As supply chain organizations rediscover the need for differentiation, they must also determined what the supply chain “stands for.”
For Simon Ellis, who currently leads the supply chain strategies practice area at IDC Manufacturing Insights, that means one of two things, cost or service.
“Companies are constantly defining the relationships with their customers,” he said.
IDC Manufacturing Insights’ Supply Chain Top 10 predictions 2012 provides a general overview of “The Role of Supply Chains in the Intelligent Economy.”
As noted here last week, the value of “differentiation” was a major discovery in the research. Another, was risk mitigation.
“This matures as a focus are for supply chain segmentation,” said Ellis. “But first, one must find where a company has the most exposure to risk.”
He said that companies often over react when a problem is revealed, and that can exacerbate the situation.
“The real solution comes when supply chain managers identify and mitigate a specific risk, rather than trying to address everything all at once. A ‘blanket’ response can make things worse.”
Ellis, who collaborated with IDC analyst Kimberly Knicle on the study, told SCMR that as manufacturers adopt S&OP, they can integrate forecasting to become more responsive.
“And this, in a way, is related to risk mitigation,” he said. “S&OP is a hot topic these days because it competes with the old ‘best-of-breed’ solutions that don’t seem as responsive.
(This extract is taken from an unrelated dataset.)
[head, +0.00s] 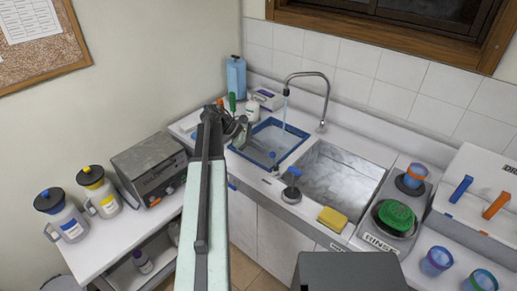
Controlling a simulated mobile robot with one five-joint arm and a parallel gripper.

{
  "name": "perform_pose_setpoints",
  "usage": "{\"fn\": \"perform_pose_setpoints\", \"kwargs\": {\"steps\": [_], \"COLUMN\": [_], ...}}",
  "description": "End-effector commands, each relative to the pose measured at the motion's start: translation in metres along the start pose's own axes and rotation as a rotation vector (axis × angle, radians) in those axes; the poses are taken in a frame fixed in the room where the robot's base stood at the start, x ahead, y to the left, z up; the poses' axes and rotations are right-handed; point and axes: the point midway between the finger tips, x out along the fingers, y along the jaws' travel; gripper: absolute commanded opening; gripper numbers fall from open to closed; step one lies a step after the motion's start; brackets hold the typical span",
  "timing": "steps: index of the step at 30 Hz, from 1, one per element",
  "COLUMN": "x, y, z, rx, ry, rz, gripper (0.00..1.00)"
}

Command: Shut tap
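The tap (326,97) is a tall metal gooseneck behind the sink, and its spout curves left over the blue-rimmed basin (302,143). A thin pale stream, apparently water, falls from the dark spout tip into the basin. A small blue-topped lever (275,158) stands at the basin's front right, and a larger blue-topped knob (291,192) sits on the sink's front edge. I cannot tell which of them works the tap. My gripper (240,131) is at the far end of my arm, near the basin's left side, apart from the tap. Its fingers are too small and partly hidden to read.
The steel sink (349,153) is empty, with a yellow sponge (332,219) at its front edge. Green scrubber (397,214) and cups stand right. A blue bottle (236,77) stands at the back left. A grey machine (148,165) and two jugs are on the left counter.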

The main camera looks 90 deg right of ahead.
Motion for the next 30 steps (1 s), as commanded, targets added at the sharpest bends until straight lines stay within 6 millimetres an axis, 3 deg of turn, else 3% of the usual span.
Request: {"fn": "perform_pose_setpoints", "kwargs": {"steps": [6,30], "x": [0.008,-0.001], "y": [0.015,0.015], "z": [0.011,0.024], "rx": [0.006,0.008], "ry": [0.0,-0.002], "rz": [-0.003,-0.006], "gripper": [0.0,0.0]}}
Manufacturers now want a more agile system that is rapid and repeatable.”
The study’s seventh prediction is that manufacturers will continue to look at extended lead-times as a source of cost, thereby rethinking sourcing approaches when necessary.
“Long lead-times have a significant cost impact,” said Ellis, “and this is reflected in how supply chains are segmented. We see a concentration of new business moving to Mexico, for example, and away from some parts of Asia.”